Valley Forge hired Resolute to act as a third-party claims administrator, and Resolute became heavily involved in managing the remediation of the site. Environmental contractor August Mack was retained at Valley Forge's expense, and work began on various projects to try and remedy the environmental problems. Remediation work hasn't gone smoothly; stormwater discharges continue to occur, and insured and insurer quickly blamed each other for the ongoing noncompliance.

Valley Forge eventually sued Hartford Iron on breach of contract and various declaratory judgment claims. Hartford Iron filed counterclaims against Valley Forge and third-party claims against Resolute and several other parties. As relevant here, Hartford Iron alleges that Resolute [*3] and Valley Forge mismanaged the remediation and provided Hartford Iron with a defense to the environmental enforcement actions that was tainted by conflict of interest. Hartford Iron also alleges that Resolute took on a role beyond usual claims management duties, including paying for 21.43% of the cost of the remediation and defense.

All of the counterclaim defendants and third-party defendants moved to dismiss Hartford Iron's claims. Before the court ruled on the motions to dismiss, Hartford Iron made the motions moot by amending its third-party complaint and counterclaims. Hartford Iron's amended complaint consolidates all of Hartford Iron's counterclaims and third-party claims into a single 170-page, 25-count pleading against various combinations of third-party defendants

This matter is before the court on Resolute's renewed motion to dismiss, which argues that Hartford Iron's amended third-party complaint doesn't allege a plausible claim for relief and that there is no basis to hold Resolute -- rather than Valley Forge or the environmental contractors -- liable for the remediation problems.

II. STANDARD OF REVIEW

Resolute moves to dismiss for failure to state a claim under Federal Rule of Civil Procedure 12(b)(6). To state [*4] a claim, a complaint need only contain a short and plain statement showing that the plaintiff is entitled to relief. See EEOC v.
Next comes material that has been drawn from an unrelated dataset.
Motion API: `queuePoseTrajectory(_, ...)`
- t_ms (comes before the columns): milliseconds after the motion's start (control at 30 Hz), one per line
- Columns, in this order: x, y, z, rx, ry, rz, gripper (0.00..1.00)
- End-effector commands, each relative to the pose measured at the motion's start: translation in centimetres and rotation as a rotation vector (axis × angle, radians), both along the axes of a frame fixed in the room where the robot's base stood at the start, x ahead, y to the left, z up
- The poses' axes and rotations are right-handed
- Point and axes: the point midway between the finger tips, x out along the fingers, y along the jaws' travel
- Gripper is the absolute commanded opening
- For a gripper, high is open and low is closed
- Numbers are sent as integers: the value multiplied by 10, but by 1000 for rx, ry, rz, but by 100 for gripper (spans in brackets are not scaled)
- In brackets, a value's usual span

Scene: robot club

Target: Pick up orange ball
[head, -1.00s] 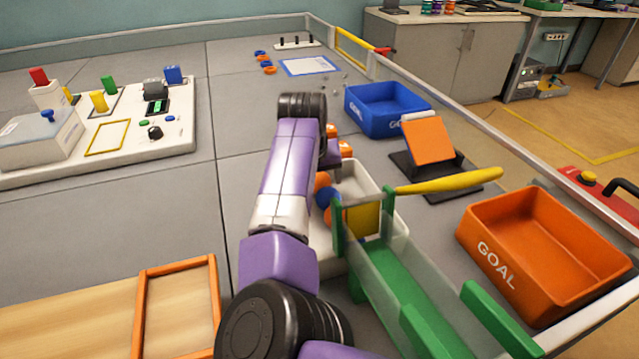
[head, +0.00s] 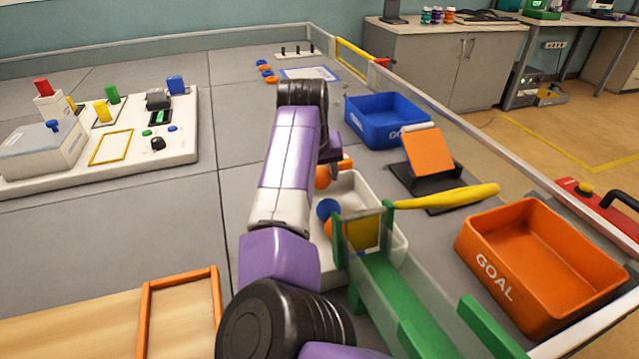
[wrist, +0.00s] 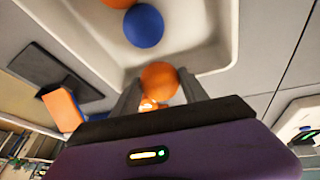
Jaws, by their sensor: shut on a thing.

Concentra Health Servs., Inc., 496 F.3d 773, 776 (7th Cir. 2007). When ruling on a Rule 12(b)(6) motion, the court must accept as true all well-pleaded factual allegations in the complaint and draw all reasonable inferences in favor of the non-moving party. See Hecker v. Deere & Co., 556 F.3d 575, 580 (7th Cir. 2009). However, facts included in documents that are attached to the complaint or incorporated to it by reference may defeat contrary allegations in the complaint. See Wright v. Assoc. Ins. Cos., Inc., 29 F.3d 1244, 1248 (7th Cir. 1994).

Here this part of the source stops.